Andrew McCabe, a former deputy director of the FBI, on Thursday sued the U.S. Justice Department over his March 2018 firing, alleging his removal from the bureau just before his retirement was unlawful and that his employment benefits should be restored.

McCabe, whose firing came on the night of his long-planned retirement, placed the blame for his termination squarely on one individual: President Donald Trump.

In a 48-page lawsuit, filed in Washington federal district court, McCabe, represented by lawyers from Arnold & Porter, accused Trump of orchestrating an “unconstitutional plan and scheme to discredit and remove DOJ and FBI employees who were deemed to be his partisan opponents because they were not politically loyal to him.”

McCabe described his firing, under then-U.S. Attorney General Jeff Sessions, as a “critical element” of that scheme. Current Attorney General William Barr and Christopher Wray, the FBI director, are named as defendants in the lawsuit.

“Trump demanded plaintiff’s personal allegiance, he sought retaliation when [McCabe] refused to give it, and Sessions, Wray, and others served as Trump’s personal enforcers rather than the nation’s highest law enforcement officials, catering to Trump’s unlawful whims instead of honoring their oaths to uphold the Constitution,” McCabe’s lawyers said in the complaint. “Were it not for Trump’s plan and scheme and the complicity of Defendants and other Executive Branch subordinates, [McCabe] would have otherwise been permitted to retire as he had long planned.”

Arnold & Porter partners Murad Hussain and Howard Cayne represent McCabe with associates Owen Dunn and Ryan White.

The Justice Department did not immediately comment on McCabe’s complaint, which had not yet been assigned to a judge in U.S. District Court for the District of Columbia.

McCabe’s suit asks a judge to declare his firing unlawful and to be awarded “any and all relief necessary for him to retire as he had originally planned: as the Deputy Director of the FBI and an agent in good standing, with sufficient time in service to enable him to receive his full earned law enforcement pension, healthcare insurance, and other retirement benefits.”

In February 2018, a month before his firing, the Justice Department’s inspector general released its finding that McCabe had “lacked candor” describing his role in a leak of internal deliberations about the FBI’s investigation of the Clinton Foundation.
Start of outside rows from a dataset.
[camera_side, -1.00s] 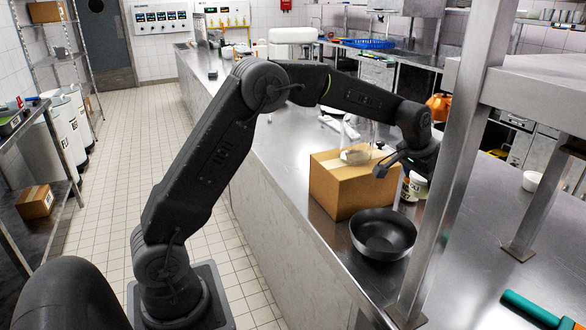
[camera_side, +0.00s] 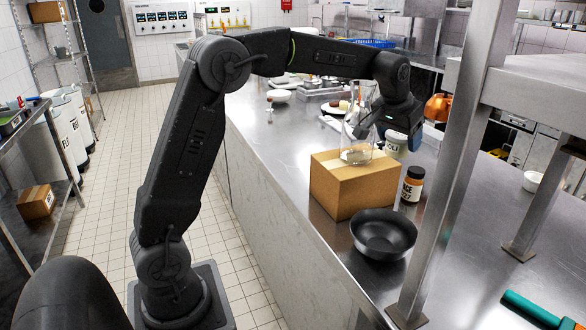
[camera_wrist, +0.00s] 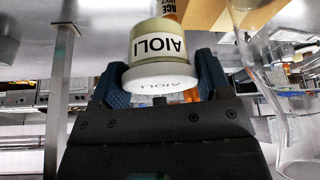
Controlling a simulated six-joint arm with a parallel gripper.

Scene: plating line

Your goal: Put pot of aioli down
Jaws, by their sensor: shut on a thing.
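The pot of aioli (camera_wrist: 159,50) is a small pale pot with a white lid and the label AIOLI, upside down in the wrist view. My gripper (camera_wrist: 155,85) is shut on it, with blue finger pads on either side. In the side view the pot (camera_side: 395,146) hangs below my gripper (camera_side: 398,138), behind the right end of the cardboard box. It appears raised off the steel counter (camera_side: 285,190), but the gap cannot be judged.
A glass jug (camera_side: 357,135) stands on the cardboard box (camera_side: 345,190), close left of my gripper. A brown jar with a dark lid (camera_side: 412,186) stands right of the box. A black bowl (camera_side: 383,232) sits in front. A metal post (camera_side: 455,170) rises at right.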

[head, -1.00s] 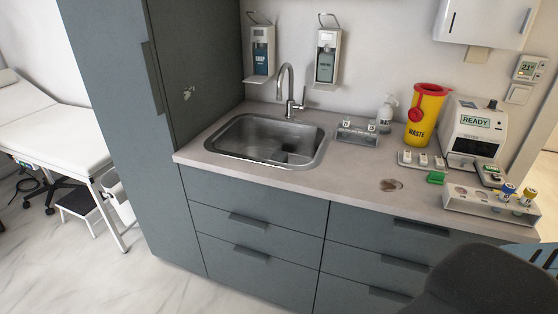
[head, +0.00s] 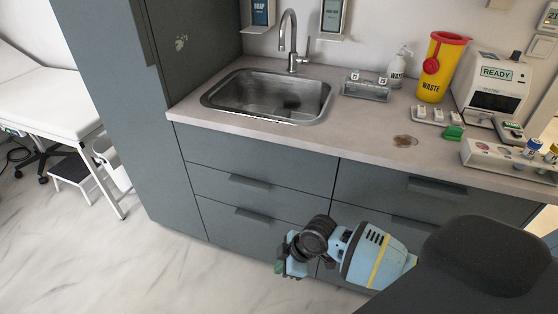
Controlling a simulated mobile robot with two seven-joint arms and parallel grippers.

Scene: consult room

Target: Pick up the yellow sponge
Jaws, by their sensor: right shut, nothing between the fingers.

The report said “McCabe lacked candor, including under oath, on multiple occasions in connection with describing his role in connection with a disclosure to the WSJ.”

McCabe’s lawyers have disputed findings of the report, in which he was also faulted for violating the FBI’s media policy. His lawyers said the report “demonstrates that any and all claims that political bias or political influence affected Mr. McCabe’s actions, including charges from the president and other critics, are entirely baseless.”

McCabe’s lawsuit came two days after another former top FBI official, Peter Strzok, sued the Justice Department over his own firing. Strzok, a top counterintelligence agent who helped oversee the investigations into Hillary Clinton’s use of a private email server and Russia’s interference in the 2016 election, was fired over text messages he exchanged with Lisa Page, then an FBI lawyer, in which the two criticized Trump.

Strzok is represented by Zuckerman Spaeder’s Aitan Goelman and lawyers from the Washington civil rights firm Heller, Huron, Chertkof & Salzman.